**Data lines:**
--- START ---

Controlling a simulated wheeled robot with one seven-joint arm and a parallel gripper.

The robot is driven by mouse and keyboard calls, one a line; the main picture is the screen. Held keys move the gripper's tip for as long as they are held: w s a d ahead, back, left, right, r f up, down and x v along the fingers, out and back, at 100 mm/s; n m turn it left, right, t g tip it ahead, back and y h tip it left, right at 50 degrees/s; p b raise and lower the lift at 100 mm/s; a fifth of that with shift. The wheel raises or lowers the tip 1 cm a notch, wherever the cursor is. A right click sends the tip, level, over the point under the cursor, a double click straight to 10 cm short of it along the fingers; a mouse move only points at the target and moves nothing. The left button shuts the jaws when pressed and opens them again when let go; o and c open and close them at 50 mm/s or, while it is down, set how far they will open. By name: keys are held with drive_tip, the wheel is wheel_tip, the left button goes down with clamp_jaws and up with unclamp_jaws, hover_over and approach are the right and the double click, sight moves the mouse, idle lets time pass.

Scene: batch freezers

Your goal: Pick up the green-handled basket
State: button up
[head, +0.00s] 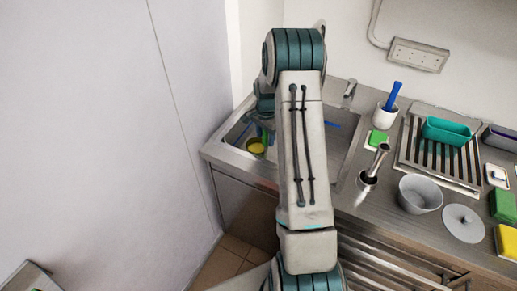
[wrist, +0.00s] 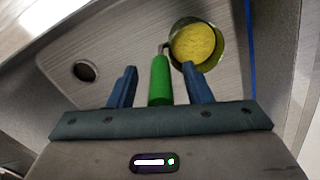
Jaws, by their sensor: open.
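The green-handled basket (wrist: 196,44) is in the sink. In the wrist view it is a small round metal container with yellow contents. Its green handle (wrist: 160,82) points back toward my gripper. My gripper (wrist: 160,84) is open, with one blue finger on each side of the green handle. I cannot tell whether either finger touches it. In the head view the basket (head: 256,146) shows at the left of the sink. My arm hides most of the gripper and part of the handle there.
The metal sink (head: 343,157) surrounds the basket, with its drain (wrist: 84,71) to the left in the wrist view. A blue stick (wrist: 251,50) lies right of the basket. On the counter are a grey bowl (head: 420,194), a teal tray (head: 447,131) and a white cup (head: 384,116).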

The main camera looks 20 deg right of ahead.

--- END ---

**Task instructions:** Do not include the images; transcribe the rest of the listing exactly.

**Result below:**
Controlling a simulated wheeled robot with one seven-joint arm and a parallel gripper.

The robot is driven by mouse and keyboard calls, one a line; the main picture is the screen. Held keys move the gripper's tip for as long as they are held: w s a d ahead, back, left, right, r f up, down and x v along the fingers, out and back, at 100 mm/s; n m turn it left, right, t g tip it ahead, back and y h tip it left, right at 50 degrees/s; p b raise and lower the lift at 100 mm/s; a fifth of that with shift. The wheel raises or lowers the tip 1 cm a notch, wherever the cursor is. A right click sends the tip, level, over the point under the cursor, a double click straight to 10 cm short of it along the fingers; a mouse move only points at the target and moves nothing. The left button shuts the jaws when pressed and opens them again when let go; o and c open and close them at 50 mm/s or, while it is down, set how far they will open. By name: keys are held with drive_tip, the wheel is wheel_tip, the left button goes down with clamp_jaws and up with unclamp_jaws, hover_over and approach are the right and the double click, sight moves the mouse, idle lets time pass.

Scene: batch freezers

Your goal: Pick up the green-handled basket
State: button up
[head, +0.00s] 
[wrist, +0.00s] 
Jaws, by their sensor: open.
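The green-handled basket (wrist: 196,44) is in the sink. In the wrist view it is a small round metal container with yellow contents. Its green handle (wrist: 160,82) points back toward my gripper. My gripper (wrist: 160,84) is open, with one blue finger on each side of the green handle. I cannot tell whether either finger touches it. In the head view the basket (head: 256,146) shows at the left of the sink. My arm hides most of the gripper and part of the handle there.
The metal sink (head: 343,157) surrounds the basket, with its drain (wrist: 84,71) to the left in the wrist view. A blue stick (wrist: 251,50) lies right of the basket. On the counter are a grey bowl (head: 420,194), a teal tray (head: 447,131) and a white cup (head: 384,116).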

The main camera looks 20 deg right of ahead.

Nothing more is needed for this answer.